* EXCERPTED DATA *
>> Start
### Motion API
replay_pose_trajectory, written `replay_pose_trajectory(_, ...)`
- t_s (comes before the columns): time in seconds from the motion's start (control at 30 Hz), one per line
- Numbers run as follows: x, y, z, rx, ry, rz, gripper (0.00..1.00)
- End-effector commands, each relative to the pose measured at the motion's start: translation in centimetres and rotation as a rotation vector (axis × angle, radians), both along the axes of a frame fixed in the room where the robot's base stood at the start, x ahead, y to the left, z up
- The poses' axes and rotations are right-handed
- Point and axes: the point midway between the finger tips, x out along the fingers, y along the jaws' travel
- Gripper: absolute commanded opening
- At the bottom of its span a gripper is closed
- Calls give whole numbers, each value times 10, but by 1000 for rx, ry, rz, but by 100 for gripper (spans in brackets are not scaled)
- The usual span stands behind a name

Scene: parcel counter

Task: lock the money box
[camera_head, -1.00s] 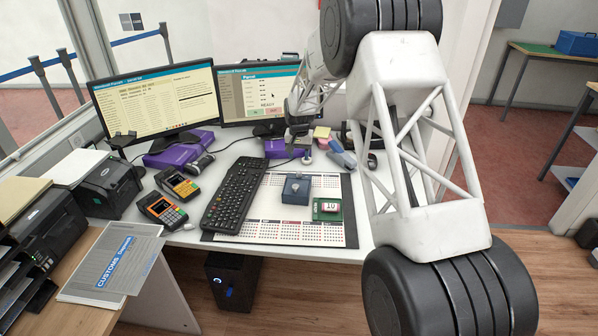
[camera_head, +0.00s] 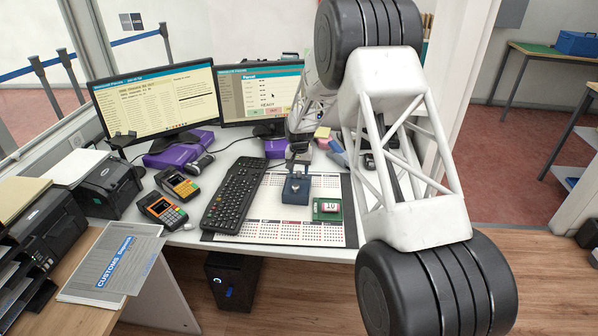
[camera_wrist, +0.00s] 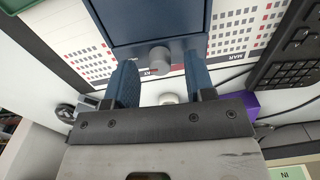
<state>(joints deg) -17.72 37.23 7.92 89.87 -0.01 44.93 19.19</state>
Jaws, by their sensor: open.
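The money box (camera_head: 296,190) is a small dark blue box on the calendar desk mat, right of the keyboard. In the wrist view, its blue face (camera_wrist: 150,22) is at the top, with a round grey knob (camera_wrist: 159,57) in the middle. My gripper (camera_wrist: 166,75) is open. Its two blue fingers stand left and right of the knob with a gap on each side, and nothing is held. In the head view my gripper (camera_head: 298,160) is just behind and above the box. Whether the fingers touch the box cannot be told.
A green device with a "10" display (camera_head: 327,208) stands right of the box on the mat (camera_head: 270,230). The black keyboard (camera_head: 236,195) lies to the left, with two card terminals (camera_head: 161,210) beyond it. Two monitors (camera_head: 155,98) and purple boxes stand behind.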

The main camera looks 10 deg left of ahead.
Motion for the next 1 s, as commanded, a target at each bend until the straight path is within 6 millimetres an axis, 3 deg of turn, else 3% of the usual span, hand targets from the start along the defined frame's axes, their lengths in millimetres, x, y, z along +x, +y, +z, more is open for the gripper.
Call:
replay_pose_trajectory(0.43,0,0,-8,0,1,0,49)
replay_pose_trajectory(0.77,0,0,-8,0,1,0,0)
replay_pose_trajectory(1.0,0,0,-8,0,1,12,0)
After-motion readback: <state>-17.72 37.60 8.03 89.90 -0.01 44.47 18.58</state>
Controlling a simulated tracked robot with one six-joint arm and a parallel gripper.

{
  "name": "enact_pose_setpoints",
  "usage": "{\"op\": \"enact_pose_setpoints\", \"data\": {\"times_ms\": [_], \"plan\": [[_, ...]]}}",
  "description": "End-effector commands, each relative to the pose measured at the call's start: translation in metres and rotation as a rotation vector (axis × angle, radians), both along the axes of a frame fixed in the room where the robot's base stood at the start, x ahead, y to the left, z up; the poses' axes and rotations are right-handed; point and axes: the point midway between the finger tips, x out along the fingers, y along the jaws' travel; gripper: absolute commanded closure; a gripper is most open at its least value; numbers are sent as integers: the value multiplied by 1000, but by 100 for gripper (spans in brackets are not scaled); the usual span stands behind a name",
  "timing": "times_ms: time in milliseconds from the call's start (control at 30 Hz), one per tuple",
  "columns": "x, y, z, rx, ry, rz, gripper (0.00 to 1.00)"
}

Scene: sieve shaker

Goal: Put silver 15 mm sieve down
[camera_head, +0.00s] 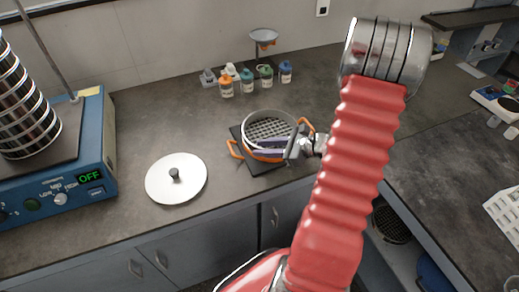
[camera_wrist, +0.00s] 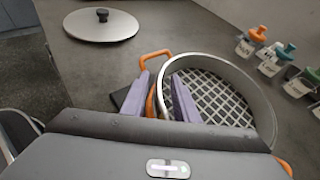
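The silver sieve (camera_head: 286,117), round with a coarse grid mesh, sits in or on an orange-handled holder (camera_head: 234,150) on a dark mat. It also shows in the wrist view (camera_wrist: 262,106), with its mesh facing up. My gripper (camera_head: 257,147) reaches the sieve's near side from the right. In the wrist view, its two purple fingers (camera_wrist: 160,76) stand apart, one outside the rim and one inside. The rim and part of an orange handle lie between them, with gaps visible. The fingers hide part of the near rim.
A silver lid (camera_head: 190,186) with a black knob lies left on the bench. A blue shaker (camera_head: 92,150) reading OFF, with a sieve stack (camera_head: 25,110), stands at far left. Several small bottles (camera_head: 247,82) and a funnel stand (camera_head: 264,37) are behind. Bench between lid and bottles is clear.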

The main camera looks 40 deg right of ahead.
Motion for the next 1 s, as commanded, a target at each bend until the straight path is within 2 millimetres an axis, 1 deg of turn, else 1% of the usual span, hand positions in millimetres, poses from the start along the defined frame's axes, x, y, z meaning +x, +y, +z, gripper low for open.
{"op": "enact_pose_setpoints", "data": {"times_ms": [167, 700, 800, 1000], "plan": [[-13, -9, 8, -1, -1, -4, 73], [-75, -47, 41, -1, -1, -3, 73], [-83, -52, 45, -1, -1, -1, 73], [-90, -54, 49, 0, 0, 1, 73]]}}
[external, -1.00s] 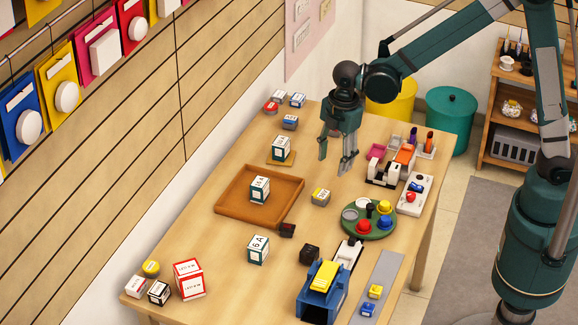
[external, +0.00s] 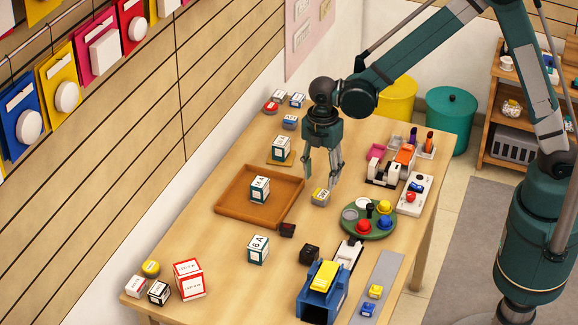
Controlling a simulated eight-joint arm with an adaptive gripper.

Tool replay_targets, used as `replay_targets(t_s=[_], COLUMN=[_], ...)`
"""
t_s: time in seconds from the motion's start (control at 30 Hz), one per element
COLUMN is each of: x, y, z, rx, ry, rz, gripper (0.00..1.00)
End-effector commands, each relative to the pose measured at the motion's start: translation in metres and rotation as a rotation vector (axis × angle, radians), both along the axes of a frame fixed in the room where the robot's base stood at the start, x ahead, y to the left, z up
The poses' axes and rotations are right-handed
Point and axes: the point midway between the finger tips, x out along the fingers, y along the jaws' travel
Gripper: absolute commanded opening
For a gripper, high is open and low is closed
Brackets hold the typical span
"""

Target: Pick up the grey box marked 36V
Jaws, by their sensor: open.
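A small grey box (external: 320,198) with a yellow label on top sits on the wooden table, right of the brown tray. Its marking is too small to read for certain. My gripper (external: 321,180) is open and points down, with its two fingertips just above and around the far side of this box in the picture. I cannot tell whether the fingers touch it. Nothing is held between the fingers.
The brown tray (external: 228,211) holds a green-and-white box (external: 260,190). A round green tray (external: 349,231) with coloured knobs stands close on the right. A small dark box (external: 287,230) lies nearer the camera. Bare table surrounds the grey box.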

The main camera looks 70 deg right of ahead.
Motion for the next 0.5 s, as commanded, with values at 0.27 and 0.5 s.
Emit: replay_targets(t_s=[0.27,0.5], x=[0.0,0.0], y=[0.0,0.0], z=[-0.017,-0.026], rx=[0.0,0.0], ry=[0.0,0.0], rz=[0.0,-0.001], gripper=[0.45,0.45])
>> End
* STATED TASK *
Leave out the pictures and retype every line above exactly.

* SOLUTION TO THIS TASK *
### Motion API
replay_pose_trajectory, written `replay_pose_trajectory(_, ...)`
- t_s (comes before the columns): time in seconds from the motion's start (control at 30 Hz), one per line
- Numbers run as follows: x, y, z, rx, ry, rz, gripper (0.00..1.00)
- End-effector commands, each relative to the pose measured at the motion's start: translation in centimetres and rotation as a rotation vector (axis × angle, radians), both along the axes of a frame fixed in the room where the robot's base stood at the start, x ahead, y to the left, z up
- The poses' axes and rotations are right-handed
- Point and axes: the point midway between the finger tips, x out along the fingers, y along the jaws' travel
- Gripper: absolute commanded opening
- At the bottom of its span a gripper is closed
- Calls give whole numbers, each value times 10, but by 1000 for rx, ry, rz, but by 100 for gripper (spans in brackets are not scaled)
- The usual span stands behind a name

Scene: parcel counter

Task: lock the money box
[camera_head, -1.00s] 
[camera_head, +0.00s] 
[camera_wrist, +0.00s] 
<state>(joints deg) -17.72 37.23 7.92 89.87 -0.01 44.93 19.19</state>
Jaws, by their sensor: open.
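The money box (camera_head: 296,190) is a small dark blue box on the calendar desk mat, right of the keyboard. In the wrist view, its blue face (camera_wrist: 150,22) is at the top, with a round grey knob (camera_wrist: 159,57) in the middle. My gripper (camera_wrist: 166,75) is open. Its two blue fingers stand left and right of the knob with a gap on each side, and nothing is held. In the head view my gripper (camera_head: 298,160) is just behind and above the box. Whether the fingers touch the box cannot be told.
A green device with a "10" display (camera_head: 327,208) stands right of the box on the mat (camera_head: 270,230). The black keyboard (camera_head: 236,195) lies to the left, with two card terminals (camera_head: 161,210) beyond it. Two monitors (camera_head: 155,98) and purple boxes stand behind.

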The main camera looks 10 deg left of ahead.
Motion for the next 1 s, as commanded, a target at each bend until the straight path is within 6 millimetres an axis, 3 deg of turn, else 3% of the usual span, hand targets from the start along the defined frame's axes, their lengths in millimetres, x, y, z along +x, +y, +z, more is open for the gripper.
Call:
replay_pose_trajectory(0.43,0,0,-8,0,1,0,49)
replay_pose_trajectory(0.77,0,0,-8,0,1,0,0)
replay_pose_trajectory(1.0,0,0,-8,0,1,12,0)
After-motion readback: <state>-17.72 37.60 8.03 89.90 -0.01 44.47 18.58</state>
Controlling a simulated tracked robot with one six-joint arm and a parallel gripper.

{
  "name": "enact_pose_setpoints",
  "usage": "{\"op\": \"enact_pose_setpoints\", \"data\": {\"times_ms\": [_], \"plan\": [[_, ...]]}}",
  "description": "End-effector commands, each relative to the pose measured at the call's start: translation in metres and rotation as a rotation vector (axis × angle, radians), both along the axes of a frame fixed in the room where the robot's base stood at the start, x ahead, y to the left, z up; the poses' axes and rotations are right-handed; point and axes: the point midway between the finger tips, x out along the fingers, y along the jaws' travel; gripper: absolute commanded closure; a gripper is most open at its least value; numbers are sent as integers: the value multiplied by 1000, but by 100 for gripper (spans in brackets are not scaled); the usual span stands behind a name",
  "timing": "times_ms: time in milliseconds from the call's start (control at 30 Hz), one per tuple",
  "columns": "x, y, z, rx, ry, rz, gripper (0.00 to 1.00)"
}

Scene: sieve shaker

Goal: Put silver 15 mm sieve down
[camera_head, +0.00s] 
[camera_wrist, +0.00s] 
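The silver sieve (camera_head: 286,117), round with a coarse grid mesh, sits in or on an orange-handled holder (camera_head: 234,150) on a dark mat. It also shows in the wrist view (camera_wrist: 262,106), with its mesh facing up. My gripper (camera_head: 257,147) reaches the sieve's near side from the right. In the wrist view, its two purple fingers (camera_wrist: 160,76) stand apart, one outside the rim and one inside. The rim and part of an orange handle lie between them, with gaps visible. The fingers hide part of the near rim.
A silver lid (camera_head: 190,186) with a black knob lies left on the bench. A blue shaker (camera_head: 92,150) reading OFF, with a sieve stack (camera_head: 25,110), stands at far left. Several small bottles (camera_head: 247,82) and a funnel stand (camera_head: 264,37) are behind. Bench between lid and bottles is clear.

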The main camera looks 40 deg right of ahead.
Motion for the next 1 s, as commanded, a target at each bend until the straight path is within 2 millimetres an axis, 1 deg of turn, else 1% of the usual span, hand positions in millimetres, poses from the start along the defined frame's axes, x, y, z meaning +x, +y, +z, gripper low for open.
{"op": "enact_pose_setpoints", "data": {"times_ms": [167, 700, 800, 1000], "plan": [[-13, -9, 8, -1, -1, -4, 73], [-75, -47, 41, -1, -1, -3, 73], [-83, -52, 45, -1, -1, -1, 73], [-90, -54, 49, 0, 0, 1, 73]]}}
[external, -1.00s] 
[external, +0.00s] 
Controlling a simulated eight-joint arm with an adaptive gripper.

Tool replay_targets, used as `replay_targets(t_s=[_], COLUMN=[_], ...)`
"""
t_s: time in seconds from the motion's start (control at 30 Hz), one per element
COLUMN is each of: x, y, z, rx, ry, rz, gripper (0.00..1.00)
End-effector commands, each relative to the pose measured at the motion's start: translation in metres and rotation as a rotation vector (axis × angle, radians), both along the axes of a frame fixed in the room where the robot's base stood at the start, x ahead, y to the left, z up
The poses' axes and rotations are right-handed
Point and axes: the point midway between the finger tips, x out along the fingers, y along the jaws' travel
Gripper: absolute commanded opening
For a gripper, high is open and low is closed
Brackets hold the typical span
"""

Target: Pick up the grey box marked 36V
Jaws, by their sensor: open.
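A small grey box (external: 320,198) with a yellow label on top sits on the wooden table, right of the brown tray. Its marking is too small to read for certain. My gripper (external: 321,180) is open and points down, with its two fingertips just above and around the far side of this box in the picture. I cannot tell whether the fingers touch it. Nothing is held between the fingers.
The brown tray (external: 228,211) holds a green-and-white box (external: 260,190). A round green tray (external: 349,231) with coloured knobs stands close on the right. A small dark box (external: 287,230) lies nearer the camera. Bare table surrounds the grey box.

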The main camera looks 70 deg right of ahead.
Motion for the next 0.5 s, as commanded, with values at 0.27 and 0.5 s.
Emit: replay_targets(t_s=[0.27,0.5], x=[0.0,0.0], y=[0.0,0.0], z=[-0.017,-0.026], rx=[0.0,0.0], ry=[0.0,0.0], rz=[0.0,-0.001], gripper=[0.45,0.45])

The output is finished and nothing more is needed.